Your animals are important. If they wander away you’ll have a heavy load, and a long walk to look forward to. How to safely secure your stock is one of the biggest questions horse and mule campers have. There are many options and for ease of use, low cost, and simplicity, a highline is your best bet. Highlines are also lightweight and multi functional which make them a staple for packers and others who spend time in the backcountry as well as those of us who stay closer to the trailhead.

What is a Highline?

A highline is just a rope stretched tightly between two trees. You then tie your stock to the rope. Of course there’s a little bit more to it but, essentially, this is all there is to it. Instead of wrapping the rope around the trees, use Tree Saver Straps to prevent the trees from being girdled and dying. (BTW – Tree Savers are required in many wilderness areas.)

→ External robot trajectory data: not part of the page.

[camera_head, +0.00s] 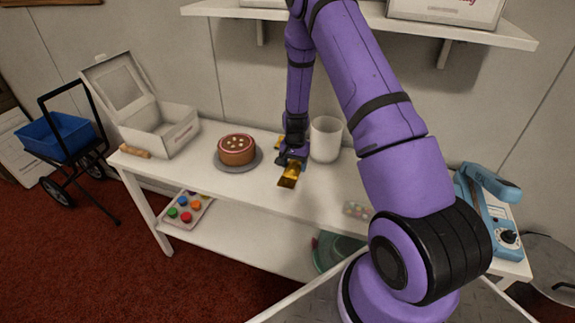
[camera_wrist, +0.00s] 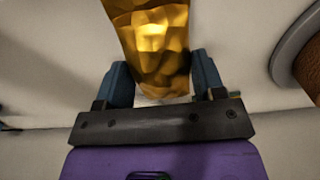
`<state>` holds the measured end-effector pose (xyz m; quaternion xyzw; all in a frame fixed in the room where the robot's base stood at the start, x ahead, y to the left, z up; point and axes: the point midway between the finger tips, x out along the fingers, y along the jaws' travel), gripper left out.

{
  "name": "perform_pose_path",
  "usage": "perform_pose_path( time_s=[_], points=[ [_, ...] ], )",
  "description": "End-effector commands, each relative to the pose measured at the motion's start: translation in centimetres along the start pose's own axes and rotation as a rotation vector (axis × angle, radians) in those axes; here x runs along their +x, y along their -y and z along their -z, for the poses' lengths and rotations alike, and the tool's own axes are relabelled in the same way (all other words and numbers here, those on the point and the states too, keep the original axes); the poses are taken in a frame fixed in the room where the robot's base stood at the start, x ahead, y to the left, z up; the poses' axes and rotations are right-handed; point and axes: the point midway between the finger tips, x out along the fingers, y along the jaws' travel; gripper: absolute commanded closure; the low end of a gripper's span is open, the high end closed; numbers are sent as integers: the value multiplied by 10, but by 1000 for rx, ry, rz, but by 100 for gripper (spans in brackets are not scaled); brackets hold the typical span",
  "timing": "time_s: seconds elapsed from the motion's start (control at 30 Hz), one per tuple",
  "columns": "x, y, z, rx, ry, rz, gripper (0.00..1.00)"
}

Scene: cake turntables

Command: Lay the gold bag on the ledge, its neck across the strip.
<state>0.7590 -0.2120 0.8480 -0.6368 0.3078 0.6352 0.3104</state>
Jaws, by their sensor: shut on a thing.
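The gold bag (camera_head: 289,181) is gripped by my gripper (camera_head: 291,160), just above or on the white table top, in front of the white canister. In the wrist view the crumpled gold bag (camera_wrist: 152,35) sits between the two blue-grey fingers of my gripper (camera_wrist: 161,75) and runs out past the top edge. Its neck cannot be clearly made out. A blue device (camera_head: 492,205) with a raised arm and a dial stands at the table's right end, well away from the bag. Its ledge and strip are too small to make out, partly behind my arm.
A brown cake (camera_head: 237,149) on a grey turntable (camera_head: 222,165) stands just left of my gripper. A white canister (camera_head: 326,139) is close on the right. An open white box (camera_head: 170,133) is at the left end. A shelf (camera_head: 480,37) hangs above.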

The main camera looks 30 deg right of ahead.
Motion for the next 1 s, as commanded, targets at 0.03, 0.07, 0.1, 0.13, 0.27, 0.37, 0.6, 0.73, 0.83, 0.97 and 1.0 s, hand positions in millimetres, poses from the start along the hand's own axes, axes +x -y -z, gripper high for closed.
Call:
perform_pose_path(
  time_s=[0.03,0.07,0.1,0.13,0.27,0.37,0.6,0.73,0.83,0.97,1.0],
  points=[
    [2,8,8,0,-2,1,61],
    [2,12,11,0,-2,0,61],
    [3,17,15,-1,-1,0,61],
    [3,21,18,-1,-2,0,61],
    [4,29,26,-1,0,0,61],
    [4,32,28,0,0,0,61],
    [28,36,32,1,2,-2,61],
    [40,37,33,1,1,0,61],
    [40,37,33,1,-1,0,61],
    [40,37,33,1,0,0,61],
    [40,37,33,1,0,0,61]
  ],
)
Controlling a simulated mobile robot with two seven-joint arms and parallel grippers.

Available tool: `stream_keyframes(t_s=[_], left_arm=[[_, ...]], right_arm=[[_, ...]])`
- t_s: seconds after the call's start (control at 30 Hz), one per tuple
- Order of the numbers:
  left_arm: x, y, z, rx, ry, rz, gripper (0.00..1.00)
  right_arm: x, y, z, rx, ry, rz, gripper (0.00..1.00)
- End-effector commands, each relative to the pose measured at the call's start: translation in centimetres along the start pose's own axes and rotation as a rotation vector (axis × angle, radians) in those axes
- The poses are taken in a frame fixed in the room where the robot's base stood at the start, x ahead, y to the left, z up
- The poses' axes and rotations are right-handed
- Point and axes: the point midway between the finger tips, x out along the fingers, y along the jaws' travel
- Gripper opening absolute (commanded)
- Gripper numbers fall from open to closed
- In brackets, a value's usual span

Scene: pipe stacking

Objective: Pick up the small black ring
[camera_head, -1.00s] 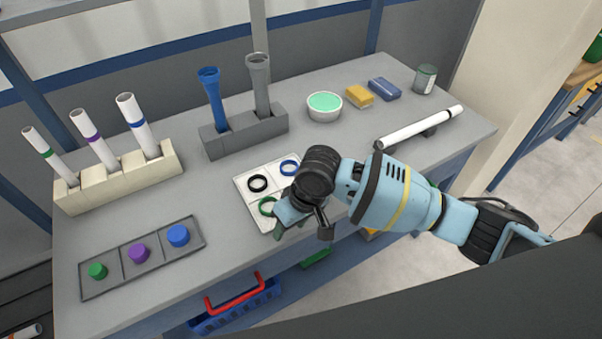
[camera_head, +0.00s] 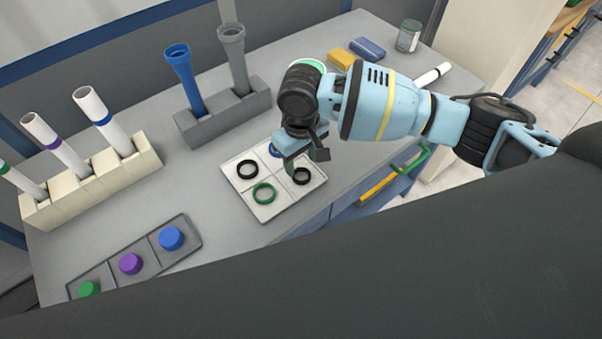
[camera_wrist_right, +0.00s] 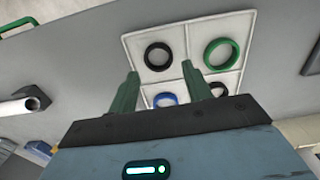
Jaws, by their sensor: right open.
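The small black ring (camera_head: 302,176) lies in the right compartment of a white four-part tray (camera_head: 262,213). It also shows in the right wrist view (camera_wrist_right: 158,56). A larger black ring (camera_head: 247,169), a green ring (camera_head: 264,193) and a partly hidden blue ring (camera_head: 275,150) lie in the other compartments. My right gripper (camera_head: 304,163) is above the tray, close to the small black ring. In the right wrist view its green fingers (camera_wrist_right: 160,71) are apart and empty, with the small black ring just beyond the gap between their tips. My left gripper is out of view.
A grey holder (camera_head: 238,117) with blue and grey pipes stands behind the tray. A cream holder (camera_head: 110,180) with white pipes is at left. A grey tray (camera_head: 150,262) holds coloured caps. A white pipe (camera_wrist_right: 20,106) lies near the gripper's side.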

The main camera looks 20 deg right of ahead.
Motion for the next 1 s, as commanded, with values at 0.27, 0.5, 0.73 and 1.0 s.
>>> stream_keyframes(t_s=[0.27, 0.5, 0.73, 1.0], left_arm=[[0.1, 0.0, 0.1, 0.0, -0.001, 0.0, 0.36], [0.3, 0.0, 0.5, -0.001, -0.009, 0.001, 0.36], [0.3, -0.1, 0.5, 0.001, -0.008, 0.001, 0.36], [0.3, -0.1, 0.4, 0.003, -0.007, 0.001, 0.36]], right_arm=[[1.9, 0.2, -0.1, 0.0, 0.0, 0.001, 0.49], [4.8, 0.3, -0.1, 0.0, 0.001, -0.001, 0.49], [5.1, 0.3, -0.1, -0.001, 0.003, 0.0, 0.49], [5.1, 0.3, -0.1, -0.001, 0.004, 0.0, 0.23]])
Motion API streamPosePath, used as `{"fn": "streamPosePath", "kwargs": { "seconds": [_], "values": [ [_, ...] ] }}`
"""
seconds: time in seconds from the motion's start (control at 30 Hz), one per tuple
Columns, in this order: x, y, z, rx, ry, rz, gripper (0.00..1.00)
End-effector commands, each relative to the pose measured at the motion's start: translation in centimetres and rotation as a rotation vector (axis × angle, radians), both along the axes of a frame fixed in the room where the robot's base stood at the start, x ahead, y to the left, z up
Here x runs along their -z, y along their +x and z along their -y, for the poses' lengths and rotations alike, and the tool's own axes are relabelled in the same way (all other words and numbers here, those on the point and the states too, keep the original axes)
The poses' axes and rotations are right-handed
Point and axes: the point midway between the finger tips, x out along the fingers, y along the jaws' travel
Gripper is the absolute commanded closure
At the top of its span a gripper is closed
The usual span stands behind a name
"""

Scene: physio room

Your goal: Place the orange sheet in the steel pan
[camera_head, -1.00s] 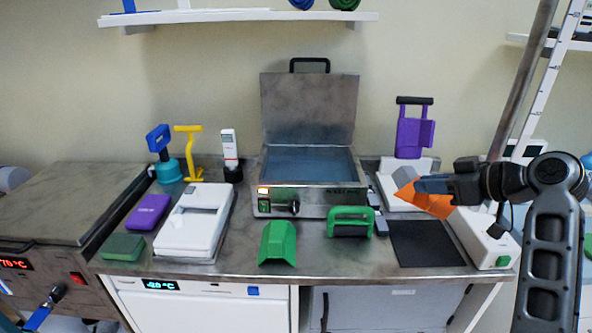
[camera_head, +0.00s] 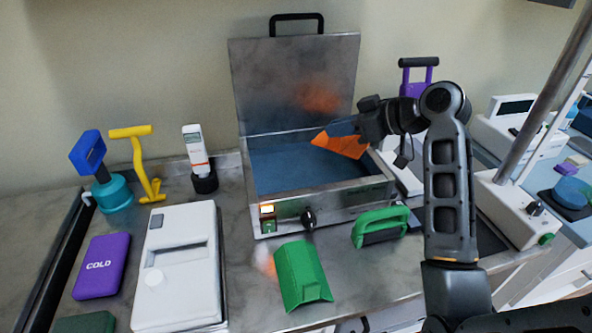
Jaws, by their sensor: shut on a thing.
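The orange sheet (camera_head: 342,145) hangs from my gripper (camera_head: 362,131), which is shut on it. The sheet is above the right part of the open steel pan (camera_head: 283,211), and its left tip points over the blue interior (camera_head: 285,170). I cannot tell how high it is above that interior. The pan's lid (camera_head: 290,85) stands upright at the back and carries a faint orange reflection. My gripper and wrist hide the pan's right back corner.
A green curved piece (camera_head: 300,275) and a green-handled block (camera_head: 380,228) lie in front of the pan. A white device (camera_head: 180,270) and a purple COLD pack (camera_head: 101,266) lie to the left.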

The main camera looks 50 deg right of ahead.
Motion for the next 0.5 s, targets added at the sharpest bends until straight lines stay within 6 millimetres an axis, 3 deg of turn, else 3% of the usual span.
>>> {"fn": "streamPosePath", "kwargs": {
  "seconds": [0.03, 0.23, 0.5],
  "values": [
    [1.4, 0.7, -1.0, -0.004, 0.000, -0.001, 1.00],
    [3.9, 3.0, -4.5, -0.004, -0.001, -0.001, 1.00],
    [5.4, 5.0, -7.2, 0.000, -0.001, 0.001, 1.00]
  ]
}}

Setting up a Highline by the Numbers

  1. Choose an area that won’t be unduly harmed by stock – Make sure the ground is clear of any debris that could injure your stock if they lay down or choose to roll.
  2. Find two live trees at least 12″inches in diameter and 15 to 20 feet apart – Make sure there are no branches to injure your horse and NEVER tie to dead trees.
  3. Place one Tree Saver Strap and rope as high as you can reach (7 feet is preferred).
  4. Stretch the rope (3/8 polyester is strong and doesn’t stretch) between the two trees.
  5. Secure the rope to one Tree Saver with a quick release bowline knot.
  6. If using knot eliminators place them now while the line is loose.  Leave 7 feet, or more, space between each horse.
  7. Create a loop in the line about seven feet from the unattached tree – Making a loop will allow you to have a 2:1 pulley system for stretching your line MUCH tighter than you could do on your own.
  8. Run the remainder of the line through the second Tree Saver Strap and back to pass through the loop in your line. Using a carabineer will reduce friction that can fray your rope.
  9. Keep the line tight with a half hitch.
  10. Tuck any remaining line out of reach of your stock animals
  11. Before leaving the campsite, be sure to fill in any pawed holes and spread the piles of manure. If your animal constantly digs use hobbles.
  12. NOTE – Keep stock from chewing, and damaging, trees by tying them at least 7 feet from any tree.

How Much Lead Rope?

When in camp and you can keep an eye on them, give your stock just enough lead rope to get their heads to the ground. At night, or when you have to leave them unattended, shorten the leads significantly to prevent them from being able to get a leg over the rope. If you are feeding grain or hay cubes from a feedbag, you can leave your stock tied to the horse highline and still fit the feedbag over their heads.

Highlines are a simple, lightweight solution for containing your stock animals (horses and mules) in the backcountry, or trailhead horse camp, and leave very little evidence that you have been there when set up correctly.